Start

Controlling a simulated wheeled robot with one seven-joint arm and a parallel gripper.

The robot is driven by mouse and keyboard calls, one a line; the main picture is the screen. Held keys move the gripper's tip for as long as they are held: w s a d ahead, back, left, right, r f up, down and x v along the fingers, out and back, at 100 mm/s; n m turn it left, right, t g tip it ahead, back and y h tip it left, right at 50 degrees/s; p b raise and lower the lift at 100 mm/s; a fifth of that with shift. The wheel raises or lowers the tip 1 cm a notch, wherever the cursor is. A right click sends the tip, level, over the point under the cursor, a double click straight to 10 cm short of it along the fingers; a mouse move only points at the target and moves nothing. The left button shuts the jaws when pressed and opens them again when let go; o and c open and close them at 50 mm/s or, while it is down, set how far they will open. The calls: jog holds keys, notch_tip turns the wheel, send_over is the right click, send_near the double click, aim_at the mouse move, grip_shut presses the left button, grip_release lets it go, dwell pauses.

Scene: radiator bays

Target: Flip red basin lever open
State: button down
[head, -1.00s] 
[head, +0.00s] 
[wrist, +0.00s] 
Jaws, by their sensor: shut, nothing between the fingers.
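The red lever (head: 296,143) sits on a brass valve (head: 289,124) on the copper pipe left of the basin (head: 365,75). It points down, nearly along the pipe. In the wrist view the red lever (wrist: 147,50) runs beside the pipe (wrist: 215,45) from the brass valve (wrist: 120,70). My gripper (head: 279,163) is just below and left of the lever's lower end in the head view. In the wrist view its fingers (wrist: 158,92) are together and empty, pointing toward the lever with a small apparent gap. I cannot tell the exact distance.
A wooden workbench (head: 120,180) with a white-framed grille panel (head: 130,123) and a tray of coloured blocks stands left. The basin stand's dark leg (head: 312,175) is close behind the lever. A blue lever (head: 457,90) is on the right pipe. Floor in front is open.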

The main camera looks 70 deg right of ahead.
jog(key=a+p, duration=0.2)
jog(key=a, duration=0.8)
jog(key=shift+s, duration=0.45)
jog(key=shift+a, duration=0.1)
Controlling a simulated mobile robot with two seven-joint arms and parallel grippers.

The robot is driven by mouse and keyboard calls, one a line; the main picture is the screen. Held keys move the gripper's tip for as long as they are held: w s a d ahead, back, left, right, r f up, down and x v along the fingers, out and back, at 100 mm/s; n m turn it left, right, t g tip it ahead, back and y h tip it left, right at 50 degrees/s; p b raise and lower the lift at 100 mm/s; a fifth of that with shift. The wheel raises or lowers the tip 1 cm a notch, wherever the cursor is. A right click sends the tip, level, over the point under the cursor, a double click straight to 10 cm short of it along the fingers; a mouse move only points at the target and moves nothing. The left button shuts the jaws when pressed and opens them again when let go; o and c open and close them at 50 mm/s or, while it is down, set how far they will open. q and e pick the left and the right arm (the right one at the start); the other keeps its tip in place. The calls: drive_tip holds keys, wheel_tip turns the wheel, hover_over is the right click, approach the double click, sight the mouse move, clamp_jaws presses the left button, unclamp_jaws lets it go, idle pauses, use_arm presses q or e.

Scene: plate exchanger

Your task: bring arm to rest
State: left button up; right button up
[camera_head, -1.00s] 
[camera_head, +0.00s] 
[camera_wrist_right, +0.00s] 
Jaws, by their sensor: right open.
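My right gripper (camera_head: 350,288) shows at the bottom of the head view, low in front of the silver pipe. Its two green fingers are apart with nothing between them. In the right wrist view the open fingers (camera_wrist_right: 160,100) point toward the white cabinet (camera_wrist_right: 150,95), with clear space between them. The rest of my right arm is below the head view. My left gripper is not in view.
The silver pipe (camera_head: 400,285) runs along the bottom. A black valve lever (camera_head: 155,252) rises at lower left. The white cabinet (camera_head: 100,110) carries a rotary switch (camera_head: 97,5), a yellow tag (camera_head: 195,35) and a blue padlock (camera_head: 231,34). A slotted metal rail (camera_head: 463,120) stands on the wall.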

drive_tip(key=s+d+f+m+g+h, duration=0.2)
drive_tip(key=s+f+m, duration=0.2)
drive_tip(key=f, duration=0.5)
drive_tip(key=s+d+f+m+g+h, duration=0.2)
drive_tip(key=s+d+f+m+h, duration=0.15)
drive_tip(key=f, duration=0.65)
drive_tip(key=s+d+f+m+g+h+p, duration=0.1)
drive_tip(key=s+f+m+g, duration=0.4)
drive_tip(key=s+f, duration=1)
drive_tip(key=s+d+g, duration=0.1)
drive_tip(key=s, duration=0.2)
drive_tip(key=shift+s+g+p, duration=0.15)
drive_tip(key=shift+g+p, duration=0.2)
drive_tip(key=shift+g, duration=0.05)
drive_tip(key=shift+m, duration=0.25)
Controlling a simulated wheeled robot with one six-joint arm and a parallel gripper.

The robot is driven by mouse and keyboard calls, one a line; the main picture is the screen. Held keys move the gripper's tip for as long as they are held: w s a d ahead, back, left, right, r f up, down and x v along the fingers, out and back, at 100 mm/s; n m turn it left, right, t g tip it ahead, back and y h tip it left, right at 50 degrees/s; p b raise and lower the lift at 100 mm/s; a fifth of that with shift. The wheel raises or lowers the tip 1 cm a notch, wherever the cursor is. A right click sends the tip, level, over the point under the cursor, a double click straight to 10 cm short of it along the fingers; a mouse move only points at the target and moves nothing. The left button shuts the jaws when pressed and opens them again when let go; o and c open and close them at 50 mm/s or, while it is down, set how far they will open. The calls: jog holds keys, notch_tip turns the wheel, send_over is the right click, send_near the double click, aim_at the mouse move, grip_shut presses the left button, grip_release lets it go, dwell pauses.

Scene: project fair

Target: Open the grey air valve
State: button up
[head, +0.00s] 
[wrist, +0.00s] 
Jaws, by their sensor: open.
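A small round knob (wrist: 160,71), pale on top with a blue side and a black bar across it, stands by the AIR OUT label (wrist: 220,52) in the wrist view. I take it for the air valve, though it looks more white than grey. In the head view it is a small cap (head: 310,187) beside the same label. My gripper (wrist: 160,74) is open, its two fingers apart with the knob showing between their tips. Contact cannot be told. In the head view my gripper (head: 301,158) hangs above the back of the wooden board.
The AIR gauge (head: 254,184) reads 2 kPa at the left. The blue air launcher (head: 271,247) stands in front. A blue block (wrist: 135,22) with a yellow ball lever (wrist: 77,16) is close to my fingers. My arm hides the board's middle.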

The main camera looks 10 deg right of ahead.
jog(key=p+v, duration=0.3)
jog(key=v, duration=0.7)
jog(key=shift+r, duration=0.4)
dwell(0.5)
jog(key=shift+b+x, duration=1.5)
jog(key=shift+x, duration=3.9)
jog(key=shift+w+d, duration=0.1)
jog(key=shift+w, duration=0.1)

End

From the listing above, copy out each line where the word "simulated" appears.

Controlling a simulated wheeled robot with one seven-joint arm and a parallel gripper.
Controlling a simulated mobile robot with two seven-joint arms and parallel grippers.
Controlling a simulated wheeled robot with one six-joint arm and a parallel gripper.

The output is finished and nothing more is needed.